PROBLEM REQUIREMENTS: Your answer should consist only of the lines below from the one with "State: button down" through the one with "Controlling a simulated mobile", copied exactly.

+-------+

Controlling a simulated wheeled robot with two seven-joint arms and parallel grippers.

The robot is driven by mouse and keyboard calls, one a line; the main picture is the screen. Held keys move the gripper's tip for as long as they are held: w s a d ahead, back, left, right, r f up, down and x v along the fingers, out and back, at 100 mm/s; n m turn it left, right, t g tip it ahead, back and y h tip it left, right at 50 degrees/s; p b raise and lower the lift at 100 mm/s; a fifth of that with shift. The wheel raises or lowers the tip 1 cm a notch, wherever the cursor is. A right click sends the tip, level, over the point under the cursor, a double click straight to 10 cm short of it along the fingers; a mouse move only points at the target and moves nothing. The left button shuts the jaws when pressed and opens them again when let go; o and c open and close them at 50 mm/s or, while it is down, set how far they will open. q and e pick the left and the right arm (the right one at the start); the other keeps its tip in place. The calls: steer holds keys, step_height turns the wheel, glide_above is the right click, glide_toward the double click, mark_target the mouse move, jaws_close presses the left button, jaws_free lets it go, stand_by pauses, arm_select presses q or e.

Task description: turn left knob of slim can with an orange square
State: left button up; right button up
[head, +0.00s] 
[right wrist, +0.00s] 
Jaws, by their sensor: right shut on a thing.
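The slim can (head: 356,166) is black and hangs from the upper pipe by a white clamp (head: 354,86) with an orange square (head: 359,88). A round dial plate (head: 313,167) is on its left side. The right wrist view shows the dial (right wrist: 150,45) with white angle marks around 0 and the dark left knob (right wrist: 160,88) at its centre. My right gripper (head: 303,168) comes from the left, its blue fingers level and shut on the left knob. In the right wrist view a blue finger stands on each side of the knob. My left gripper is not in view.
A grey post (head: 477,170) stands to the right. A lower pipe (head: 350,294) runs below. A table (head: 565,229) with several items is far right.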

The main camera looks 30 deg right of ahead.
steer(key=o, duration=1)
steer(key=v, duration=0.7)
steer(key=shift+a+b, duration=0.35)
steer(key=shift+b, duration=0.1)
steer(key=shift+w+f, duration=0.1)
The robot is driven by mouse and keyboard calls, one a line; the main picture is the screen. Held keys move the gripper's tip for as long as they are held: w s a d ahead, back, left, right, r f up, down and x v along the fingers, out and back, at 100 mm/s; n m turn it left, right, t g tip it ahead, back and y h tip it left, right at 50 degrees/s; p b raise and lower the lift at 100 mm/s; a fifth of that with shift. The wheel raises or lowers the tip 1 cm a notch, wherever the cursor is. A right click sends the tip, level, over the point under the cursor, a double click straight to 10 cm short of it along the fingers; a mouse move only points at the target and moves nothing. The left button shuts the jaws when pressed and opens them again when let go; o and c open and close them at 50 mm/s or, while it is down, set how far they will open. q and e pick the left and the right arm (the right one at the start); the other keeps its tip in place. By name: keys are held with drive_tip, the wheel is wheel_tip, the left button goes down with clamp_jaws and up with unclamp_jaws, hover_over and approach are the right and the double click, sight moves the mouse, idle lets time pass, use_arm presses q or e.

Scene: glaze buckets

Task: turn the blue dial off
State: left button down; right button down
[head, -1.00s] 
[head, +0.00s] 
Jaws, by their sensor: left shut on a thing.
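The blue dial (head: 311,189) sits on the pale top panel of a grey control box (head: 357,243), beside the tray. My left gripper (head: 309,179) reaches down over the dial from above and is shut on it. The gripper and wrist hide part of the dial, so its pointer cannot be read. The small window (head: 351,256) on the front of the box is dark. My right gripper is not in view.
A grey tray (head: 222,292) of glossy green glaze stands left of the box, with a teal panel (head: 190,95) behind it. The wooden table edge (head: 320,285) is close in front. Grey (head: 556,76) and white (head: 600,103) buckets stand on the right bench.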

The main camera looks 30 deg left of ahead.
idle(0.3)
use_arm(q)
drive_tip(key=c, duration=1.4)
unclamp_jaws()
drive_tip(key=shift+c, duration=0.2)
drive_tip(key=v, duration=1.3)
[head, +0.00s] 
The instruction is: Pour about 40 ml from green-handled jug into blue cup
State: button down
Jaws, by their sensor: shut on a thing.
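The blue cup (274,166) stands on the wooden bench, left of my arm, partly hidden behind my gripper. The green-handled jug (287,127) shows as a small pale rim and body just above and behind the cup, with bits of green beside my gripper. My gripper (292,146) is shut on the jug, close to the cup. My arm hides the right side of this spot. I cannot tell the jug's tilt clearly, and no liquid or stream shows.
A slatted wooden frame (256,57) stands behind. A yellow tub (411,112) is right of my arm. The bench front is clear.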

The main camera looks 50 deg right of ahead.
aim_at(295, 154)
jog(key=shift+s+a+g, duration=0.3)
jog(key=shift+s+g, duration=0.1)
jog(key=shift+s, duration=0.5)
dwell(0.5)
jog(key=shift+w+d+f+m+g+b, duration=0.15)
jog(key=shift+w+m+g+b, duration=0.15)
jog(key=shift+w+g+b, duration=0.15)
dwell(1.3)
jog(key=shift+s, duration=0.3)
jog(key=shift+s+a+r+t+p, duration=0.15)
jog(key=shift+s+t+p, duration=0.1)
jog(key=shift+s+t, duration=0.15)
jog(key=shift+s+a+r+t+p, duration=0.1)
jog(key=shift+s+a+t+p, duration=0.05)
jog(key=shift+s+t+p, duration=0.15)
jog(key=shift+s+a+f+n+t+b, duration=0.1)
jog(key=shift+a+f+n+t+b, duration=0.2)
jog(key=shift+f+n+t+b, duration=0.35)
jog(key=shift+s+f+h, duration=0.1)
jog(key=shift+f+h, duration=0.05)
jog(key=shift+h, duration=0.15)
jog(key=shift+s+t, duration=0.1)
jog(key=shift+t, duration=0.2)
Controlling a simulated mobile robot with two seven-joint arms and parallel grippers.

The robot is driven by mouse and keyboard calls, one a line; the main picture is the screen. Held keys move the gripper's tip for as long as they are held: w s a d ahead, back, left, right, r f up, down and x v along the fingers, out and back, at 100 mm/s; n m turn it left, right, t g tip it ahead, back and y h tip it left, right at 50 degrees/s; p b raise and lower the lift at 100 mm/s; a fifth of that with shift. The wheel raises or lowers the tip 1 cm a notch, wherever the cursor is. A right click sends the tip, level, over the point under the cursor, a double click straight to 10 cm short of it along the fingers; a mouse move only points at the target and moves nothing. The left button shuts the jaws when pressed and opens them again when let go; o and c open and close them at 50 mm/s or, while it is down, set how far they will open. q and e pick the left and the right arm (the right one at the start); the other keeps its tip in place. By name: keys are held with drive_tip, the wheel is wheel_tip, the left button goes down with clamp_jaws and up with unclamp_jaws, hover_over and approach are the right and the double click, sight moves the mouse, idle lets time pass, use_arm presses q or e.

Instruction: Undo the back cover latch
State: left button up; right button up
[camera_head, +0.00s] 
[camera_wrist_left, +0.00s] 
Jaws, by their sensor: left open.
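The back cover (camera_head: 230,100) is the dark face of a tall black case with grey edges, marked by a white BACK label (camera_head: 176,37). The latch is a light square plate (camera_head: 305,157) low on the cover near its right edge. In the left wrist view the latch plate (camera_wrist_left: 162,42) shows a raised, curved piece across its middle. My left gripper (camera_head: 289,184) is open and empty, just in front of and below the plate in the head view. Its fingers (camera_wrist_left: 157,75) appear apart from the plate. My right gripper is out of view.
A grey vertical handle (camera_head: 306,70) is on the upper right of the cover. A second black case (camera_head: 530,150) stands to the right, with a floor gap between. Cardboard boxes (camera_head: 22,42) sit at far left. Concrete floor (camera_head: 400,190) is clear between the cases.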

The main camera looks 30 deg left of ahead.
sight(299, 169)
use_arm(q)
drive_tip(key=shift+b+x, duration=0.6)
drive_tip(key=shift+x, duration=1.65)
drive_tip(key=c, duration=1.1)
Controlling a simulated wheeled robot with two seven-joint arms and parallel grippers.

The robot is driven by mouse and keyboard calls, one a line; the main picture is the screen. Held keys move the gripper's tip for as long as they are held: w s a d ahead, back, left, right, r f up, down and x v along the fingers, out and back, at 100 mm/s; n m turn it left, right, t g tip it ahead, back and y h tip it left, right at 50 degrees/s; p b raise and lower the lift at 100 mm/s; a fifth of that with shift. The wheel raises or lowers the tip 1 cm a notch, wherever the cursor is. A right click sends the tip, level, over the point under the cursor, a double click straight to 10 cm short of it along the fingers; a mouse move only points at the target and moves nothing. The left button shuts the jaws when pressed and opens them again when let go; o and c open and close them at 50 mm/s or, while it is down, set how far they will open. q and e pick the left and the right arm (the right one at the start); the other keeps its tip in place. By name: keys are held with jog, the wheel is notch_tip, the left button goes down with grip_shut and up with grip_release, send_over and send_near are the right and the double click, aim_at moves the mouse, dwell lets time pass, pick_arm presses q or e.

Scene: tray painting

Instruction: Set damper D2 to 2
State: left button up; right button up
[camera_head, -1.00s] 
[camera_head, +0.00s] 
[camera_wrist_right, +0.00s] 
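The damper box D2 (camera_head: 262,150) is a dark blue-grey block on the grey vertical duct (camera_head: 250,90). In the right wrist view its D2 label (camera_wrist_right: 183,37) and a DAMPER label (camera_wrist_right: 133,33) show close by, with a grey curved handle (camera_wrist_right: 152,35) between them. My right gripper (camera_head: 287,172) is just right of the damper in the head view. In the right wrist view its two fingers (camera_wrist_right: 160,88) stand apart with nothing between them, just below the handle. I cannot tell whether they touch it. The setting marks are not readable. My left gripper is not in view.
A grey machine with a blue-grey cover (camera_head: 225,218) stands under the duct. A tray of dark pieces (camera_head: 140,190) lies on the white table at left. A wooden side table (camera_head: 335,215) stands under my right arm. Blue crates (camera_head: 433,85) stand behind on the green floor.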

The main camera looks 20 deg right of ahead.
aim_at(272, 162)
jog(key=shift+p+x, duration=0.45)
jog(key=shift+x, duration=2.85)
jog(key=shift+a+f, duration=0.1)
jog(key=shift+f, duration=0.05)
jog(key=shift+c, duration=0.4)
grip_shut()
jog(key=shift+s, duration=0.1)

+-------+

COMPLETE OUTPUT:
State: button down
Jaws, by their sensor: shut on a thing.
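The blue cup (274,166) stands on the wooden bench, left of my arm, partly hidden behind my gripper. The green-handled jug (287,127) shows as a small pale rim and body just above and behind the cup, with bits of green beside my gripper. My gripper (292,146) is shut on the jug, close to the cup. My arm hides the right side of this spot. I cannot tell the jug's tilt clearly, and no liquid or stream shows.
A slatted wooden frame (256,57) stands behind. A yellow tub (411,112) is right of my arm. The bench front is clear.

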The main camera looks 50 deg right of ahead.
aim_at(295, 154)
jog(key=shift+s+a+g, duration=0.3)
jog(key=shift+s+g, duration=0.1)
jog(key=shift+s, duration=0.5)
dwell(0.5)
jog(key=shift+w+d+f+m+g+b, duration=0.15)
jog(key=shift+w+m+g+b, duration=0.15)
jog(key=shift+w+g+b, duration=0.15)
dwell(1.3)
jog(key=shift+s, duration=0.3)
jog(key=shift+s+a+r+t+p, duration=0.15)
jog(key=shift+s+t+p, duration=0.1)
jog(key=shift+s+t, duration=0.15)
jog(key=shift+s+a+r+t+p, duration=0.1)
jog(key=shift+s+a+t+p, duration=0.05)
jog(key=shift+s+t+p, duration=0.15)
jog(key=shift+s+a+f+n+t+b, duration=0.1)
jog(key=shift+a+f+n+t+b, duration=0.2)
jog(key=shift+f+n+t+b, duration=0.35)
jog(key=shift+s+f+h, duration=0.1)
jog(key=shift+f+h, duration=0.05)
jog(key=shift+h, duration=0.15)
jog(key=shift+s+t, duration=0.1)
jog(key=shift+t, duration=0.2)
Controlling a simulated mobile robot with two seven-joint arms and parallel grippers.

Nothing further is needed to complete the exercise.